*Record extracts*.
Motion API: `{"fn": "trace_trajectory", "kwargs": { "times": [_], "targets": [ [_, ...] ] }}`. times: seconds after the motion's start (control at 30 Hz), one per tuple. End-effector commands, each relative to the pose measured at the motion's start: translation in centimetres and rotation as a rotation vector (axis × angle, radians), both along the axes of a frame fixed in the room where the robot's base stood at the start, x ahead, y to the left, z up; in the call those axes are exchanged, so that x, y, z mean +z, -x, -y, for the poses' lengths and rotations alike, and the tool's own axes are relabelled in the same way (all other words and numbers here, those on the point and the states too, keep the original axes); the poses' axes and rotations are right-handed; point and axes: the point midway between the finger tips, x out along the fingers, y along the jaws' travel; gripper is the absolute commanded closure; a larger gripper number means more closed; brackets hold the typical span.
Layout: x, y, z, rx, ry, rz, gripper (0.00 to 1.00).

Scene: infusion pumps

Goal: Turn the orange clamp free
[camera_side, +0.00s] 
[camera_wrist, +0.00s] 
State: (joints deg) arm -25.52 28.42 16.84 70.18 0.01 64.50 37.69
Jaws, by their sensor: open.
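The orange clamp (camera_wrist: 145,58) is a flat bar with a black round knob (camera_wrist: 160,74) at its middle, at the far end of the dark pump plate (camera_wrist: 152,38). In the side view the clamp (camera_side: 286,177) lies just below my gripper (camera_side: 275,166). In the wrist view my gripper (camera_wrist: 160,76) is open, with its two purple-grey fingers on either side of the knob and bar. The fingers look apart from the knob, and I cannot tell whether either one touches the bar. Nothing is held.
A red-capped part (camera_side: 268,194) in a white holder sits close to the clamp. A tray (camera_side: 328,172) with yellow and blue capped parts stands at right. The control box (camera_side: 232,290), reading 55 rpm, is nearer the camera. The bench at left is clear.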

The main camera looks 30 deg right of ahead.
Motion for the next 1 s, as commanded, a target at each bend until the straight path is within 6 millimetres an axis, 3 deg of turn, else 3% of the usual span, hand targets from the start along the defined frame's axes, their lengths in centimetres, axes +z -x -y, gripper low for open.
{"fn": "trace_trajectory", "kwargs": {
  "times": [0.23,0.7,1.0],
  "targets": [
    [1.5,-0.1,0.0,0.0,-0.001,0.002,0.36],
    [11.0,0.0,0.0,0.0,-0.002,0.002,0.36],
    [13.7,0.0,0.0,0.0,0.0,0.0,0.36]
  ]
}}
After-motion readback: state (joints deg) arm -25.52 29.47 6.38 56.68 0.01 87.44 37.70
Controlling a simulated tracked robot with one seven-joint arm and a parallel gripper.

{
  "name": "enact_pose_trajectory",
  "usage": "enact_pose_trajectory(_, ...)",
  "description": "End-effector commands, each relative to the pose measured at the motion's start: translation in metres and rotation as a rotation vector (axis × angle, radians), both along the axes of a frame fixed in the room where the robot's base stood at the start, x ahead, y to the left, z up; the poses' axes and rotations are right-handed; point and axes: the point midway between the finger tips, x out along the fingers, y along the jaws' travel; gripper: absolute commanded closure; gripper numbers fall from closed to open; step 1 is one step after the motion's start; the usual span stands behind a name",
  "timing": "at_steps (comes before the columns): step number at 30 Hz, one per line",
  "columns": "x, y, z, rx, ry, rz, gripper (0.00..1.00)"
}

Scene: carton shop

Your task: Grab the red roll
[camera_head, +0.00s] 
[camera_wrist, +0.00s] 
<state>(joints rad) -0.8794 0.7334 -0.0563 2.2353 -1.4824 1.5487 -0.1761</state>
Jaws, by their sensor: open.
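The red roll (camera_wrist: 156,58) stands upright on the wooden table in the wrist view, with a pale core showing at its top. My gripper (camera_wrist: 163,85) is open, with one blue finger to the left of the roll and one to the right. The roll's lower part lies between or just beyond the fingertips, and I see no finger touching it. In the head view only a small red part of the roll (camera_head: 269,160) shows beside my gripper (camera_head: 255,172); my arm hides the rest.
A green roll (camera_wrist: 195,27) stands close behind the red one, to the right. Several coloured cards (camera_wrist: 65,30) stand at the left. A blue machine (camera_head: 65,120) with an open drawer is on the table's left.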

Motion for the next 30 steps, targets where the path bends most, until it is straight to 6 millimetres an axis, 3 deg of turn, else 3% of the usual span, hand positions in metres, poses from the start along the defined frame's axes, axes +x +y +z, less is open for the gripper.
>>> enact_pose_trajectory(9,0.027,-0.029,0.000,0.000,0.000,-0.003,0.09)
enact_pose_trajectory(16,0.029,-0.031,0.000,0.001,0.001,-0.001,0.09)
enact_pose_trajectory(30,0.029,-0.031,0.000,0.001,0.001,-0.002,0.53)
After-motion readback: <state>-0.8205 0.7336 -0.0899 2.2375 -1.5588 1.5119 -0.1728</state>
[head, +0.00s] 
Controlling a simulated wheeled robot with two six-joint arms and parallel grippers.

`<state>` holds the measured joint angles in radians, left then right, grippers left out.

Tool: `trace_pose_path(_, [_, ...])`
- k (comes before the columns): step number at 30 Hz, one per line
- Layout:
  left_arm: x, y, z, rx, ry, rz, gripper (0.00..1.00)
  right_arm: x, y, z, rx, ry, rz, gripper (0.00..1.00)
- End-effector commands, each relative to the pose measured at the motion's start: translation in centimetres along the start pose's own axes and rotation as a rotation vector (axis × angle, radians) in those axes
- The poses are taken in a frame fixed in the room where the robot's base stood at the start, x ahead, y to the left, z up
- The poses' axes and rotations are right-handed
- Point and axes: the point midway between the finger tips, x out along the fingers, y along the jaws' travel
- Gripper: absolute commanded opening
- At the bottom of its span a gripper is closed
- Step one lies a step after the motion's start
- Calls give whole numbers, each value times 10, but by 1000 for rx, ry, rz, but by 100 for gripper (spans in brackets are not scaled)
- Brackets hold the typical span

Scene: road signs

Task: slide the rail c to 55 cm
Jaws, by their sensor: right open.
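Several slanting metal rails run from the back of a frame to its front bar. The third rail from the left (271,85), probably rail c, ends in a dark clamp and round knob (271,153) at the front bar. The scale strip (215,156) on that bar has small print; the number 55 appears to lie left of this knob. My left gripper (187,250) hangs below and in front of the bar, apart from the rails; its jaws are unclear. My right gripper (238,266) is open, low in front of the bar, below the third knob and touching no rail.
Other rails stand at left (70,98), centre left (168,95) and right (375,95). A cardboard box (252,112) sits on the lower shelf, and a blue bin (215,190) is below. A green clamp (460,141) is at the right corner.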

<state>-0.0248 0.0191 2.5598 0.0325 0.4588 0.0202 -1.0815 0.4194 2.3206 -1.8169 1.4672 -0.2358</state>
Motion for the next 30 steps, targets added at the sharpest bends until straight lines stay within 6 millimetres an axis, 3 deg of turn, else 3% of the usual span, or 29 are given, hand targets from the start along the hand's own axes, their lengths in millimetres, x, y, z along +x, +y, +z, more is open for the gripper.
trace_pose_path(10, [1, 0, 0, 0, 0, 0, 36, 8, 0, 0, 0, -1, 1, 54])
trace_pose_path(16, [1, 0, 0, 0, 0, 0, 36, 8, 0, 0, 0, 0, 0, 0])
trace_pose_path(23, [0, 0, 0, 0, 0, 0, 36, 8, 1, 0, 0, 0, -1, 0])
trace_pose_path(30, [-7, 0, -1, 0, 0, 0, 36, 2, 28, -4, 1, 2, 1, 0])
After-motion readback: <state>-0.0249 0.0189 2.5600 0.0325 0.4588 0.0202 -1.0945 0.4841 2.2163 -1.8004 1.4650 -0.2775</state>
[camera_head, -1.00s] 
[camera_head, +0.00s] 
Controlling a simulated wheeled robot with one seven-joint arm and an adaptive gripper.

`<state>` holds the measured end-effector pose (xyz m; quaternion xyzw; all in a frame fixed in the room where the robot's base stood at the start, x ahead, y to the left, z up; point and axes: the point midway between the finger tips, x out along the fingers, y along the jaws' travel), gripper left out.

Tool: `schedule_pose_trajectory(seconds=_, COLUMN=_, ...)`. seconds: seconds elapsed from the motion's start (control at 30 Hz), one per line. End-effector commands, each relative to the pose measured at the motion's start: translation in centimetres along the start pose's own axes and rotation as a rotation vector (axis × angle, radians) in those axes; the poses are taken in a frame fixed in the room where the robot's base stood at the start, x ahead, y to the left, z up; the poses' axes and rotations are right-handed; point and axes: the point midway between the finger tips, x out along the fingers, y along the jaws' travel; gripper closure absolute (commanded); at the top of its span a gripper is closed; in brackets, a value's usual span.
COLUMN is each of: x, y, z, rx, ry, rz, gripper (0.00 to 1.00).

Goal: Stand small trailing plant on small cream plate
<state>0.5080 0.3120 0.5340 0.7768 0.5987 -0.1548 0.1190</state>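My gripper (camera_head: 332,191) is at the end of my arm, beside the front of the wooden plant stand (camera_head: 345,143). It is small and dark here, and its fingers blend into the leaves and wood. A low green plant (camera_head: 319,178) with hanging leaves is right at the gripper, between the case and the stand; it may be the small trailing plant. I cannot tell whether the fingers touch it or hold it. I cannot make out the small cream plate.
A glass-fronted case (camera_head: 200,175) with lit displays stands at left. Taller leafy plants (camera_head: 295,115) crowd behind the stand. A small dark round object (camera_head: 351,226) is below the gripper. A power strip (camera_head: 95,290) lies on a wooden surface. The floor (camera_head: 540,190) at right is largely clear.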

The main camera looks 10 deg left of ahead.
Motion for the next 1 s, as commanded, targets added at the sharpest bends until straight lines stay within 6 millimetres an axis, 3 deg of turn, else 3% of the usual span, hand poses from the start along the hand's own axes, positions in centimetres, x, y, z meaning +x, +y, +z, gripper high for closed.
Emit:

*Written exercise*.
Using the data above, repeat exactly the lines that begin at the line with "- Gripper: absolute commanded opening" and end at the line with "[camera_head, -1.00s]", both ends included.

*Completed exercise*.
- Gripper: absolute commanded opening
- At the bottom of its span a gripper is closed
- Step one lies a step after the motion's start
- Calls give whole numbers, each value times 10, but by 1000 for rx, ry, rz, but by 100 for gripper (spans in brackets are not scaled)
- Brackets hold the typical span

Scene: road signs

Task: slide the rail c to 55 cm
Jaws, by their sensor: right open.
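Several slanting metal rails run from the back of a frame to its front bar. The third rail from the left (271,85), probably rail c, ends in a dark clamp and round knob (271,153) at the front bar. The scale strip (215,156) on that bar has small print; the number 55 appears to lie left of this knob. My left gripper (187,250) hangs below and in front of the bar, apart from the rails; its jaws are unclear. My right gripper (238,266) is open, low in front of the bar, below the third knob and touching no rail.
Other rails stand at left (70,98), centre left (168,95) and right (375,95). A cardboard box (252,112) sits on the lower shelf, and a blue bin (215,190) is below. A green clamp (460,141) is at the right corner.

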<state>-0.0248 0.0191 2.5598 0.0325 0.4588 0.0202 -1.0815 0.4194 2.3206 -1.8169 1.4672 -0.2358</state>
Motion for the next 30 steps, targets added at the sharpest bends until straight lines stay within 6 millimetres an axis, 3 deg of turn, else 3% of the usual span, or 29 are given, hand targets from the start along the hand's own axes, their lengths in millimetres, x, y, z along +x, +y, +z, more is open for the gripper.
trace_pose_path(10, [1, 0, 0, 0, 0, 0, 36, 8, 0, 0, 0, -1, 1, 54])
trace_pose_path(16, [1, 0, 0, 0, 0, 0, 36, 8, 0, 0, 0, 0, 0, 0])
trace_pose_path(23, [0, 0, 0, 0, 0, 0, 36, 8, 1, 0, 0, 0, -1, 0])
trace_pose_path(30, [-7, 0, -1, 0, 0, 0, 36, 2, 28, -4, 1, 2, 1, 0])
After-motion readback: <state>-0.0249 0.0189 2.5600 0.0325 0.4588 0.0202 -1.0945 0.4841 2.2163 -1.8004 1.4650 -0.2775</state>
[camera_head, -1.00s] 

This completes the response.